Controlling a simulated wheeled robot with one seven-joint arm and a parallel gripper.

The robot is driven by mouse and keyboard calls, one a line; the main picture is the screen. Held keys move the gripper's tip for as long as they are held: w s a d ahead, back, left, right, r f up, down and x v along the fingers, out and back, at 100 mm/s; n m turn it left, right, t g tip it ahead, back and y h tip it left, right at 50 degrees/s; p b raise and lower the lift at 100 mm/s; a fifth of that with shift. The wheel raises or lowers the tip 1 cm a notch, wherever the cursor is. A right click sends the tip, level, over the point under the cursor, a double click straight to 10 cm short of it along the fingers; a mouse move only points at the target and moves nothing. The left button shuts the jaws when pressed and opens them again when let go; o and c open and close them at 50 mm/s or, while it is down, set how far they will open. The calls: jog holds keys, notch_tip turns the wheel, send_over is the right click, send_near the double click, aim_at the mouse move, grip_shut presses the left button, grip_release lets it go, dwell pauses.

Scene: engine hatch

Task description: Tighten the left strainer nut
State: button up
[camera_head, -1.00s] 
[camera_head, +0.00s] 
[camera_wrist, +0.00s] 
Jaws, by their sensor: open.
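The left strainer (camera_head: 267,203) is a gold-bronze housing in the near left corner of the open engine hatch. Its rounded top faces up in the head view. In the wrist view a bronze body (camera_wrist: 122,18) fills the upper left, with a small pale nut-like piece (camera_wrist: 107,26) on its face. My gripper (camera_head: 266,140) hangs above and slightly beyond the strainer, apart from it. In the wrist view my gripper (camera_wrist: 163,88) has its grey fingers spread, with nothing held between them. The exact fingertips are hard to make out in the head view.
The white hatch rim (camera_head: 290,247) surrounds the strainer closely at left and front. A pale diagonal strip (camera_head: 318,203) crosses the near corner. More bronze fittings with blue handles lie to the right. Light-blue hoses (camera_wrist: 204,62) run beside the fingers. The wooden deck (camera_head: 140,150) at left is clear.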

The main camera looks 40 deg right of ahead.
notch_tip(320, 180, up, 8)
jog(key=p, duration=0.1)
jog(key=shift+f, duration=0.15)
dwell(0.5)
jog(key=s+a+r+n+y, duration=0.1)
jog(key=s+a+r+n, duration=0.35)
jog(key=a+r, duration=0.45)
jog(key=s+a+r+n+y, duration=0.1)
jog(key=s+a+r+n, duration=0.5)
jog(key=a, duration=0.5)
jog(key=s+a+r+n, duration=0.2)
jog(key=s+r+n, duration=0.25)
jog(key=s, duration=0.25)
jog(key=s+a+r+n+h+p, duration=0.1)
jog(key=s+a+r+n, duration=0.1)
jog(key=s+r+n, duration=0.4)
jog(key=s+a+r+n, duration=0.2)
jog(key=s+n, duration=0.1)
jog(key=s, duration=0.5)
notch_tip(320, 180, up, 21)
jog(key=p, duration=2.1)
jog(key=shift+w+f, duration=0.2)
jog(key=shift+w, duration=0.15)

* * * * *

Exercise instructions: Repeat the material above in full, keeping every word.

The answer:
Controlling a simulated wheeled robot with one seven-joint arm and a parallel gripper.

The robot is driven by mouse and keyboard calls, one a line; the main picture is the screen. Held keys move the gripper's tip for as long as they are held: w s a d ahead, back, left, right, r f up, down and x v along the fingers, out and back, at 100 mm/s; n m turn it left, right, t g tip it ahead, back and y h tip it left, right at 50 degrees/s; p b raise and lower the lift at 100 mm/s; a fifth of that with shift. The wheel raises or lowers the tip 1 cm a notch, wherever the cursor is. A right click sends the tip, level, over the point under the cursor, a double click straight to 10 cm short of it along the fingers; a mouse move only points at the target and moves nothing. The left button shuts the jaws when pressed and opens them again when let go; o and c open and close them at 50 mm/s or, while it is down, set how far they will open. The calls: jog holds keys, notch_tip turns the wheel, send_over is the right click, send_near the double click, aim_at the mouse move, grip_shut presses the left button, grip_release lets it go, dwell pauses.

Scene: engine hatch

Task description: Tighten the left strainer nut
State: button up
[camera_head, -1.00s] 
[camera_head, +0.00s] 
[camera_wrist, +0.00s] 
Jaws, by their sensor: open.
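The left strainer (camera_head: 267,203) is a gold-bronze housing in the near left corner of the open engine hatch. Its rounded top faces up in the head view. In the wrist view a bronze body (camera_wrist: 122,18) fills the upper left, with a small pale nut-like piece (camera_wrist: 107,26) on its face. My gripper (camera_head: 266,140) hangs above and slightly beyond the strainer, apart from it. In the wrist view my gripper (camera_wrist: 163,88) has its grey fingers spread, with nothing held between them. The exact fingertips are hard to make out in the head view.
The white hatch rim (camera_head: 290,247) surrounds the strainer closely at left and front. A pale diagonal strip (camera_head: 318,203) crosses the near corner. More bronze fittings with blue handles lie to the right. Light-blue hoses (camera_wrist: 204,62) run beside the fingers. The wooden deck (camera_head: 140,150) at left is clear.

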The main camera looks 40 deg right of ahead.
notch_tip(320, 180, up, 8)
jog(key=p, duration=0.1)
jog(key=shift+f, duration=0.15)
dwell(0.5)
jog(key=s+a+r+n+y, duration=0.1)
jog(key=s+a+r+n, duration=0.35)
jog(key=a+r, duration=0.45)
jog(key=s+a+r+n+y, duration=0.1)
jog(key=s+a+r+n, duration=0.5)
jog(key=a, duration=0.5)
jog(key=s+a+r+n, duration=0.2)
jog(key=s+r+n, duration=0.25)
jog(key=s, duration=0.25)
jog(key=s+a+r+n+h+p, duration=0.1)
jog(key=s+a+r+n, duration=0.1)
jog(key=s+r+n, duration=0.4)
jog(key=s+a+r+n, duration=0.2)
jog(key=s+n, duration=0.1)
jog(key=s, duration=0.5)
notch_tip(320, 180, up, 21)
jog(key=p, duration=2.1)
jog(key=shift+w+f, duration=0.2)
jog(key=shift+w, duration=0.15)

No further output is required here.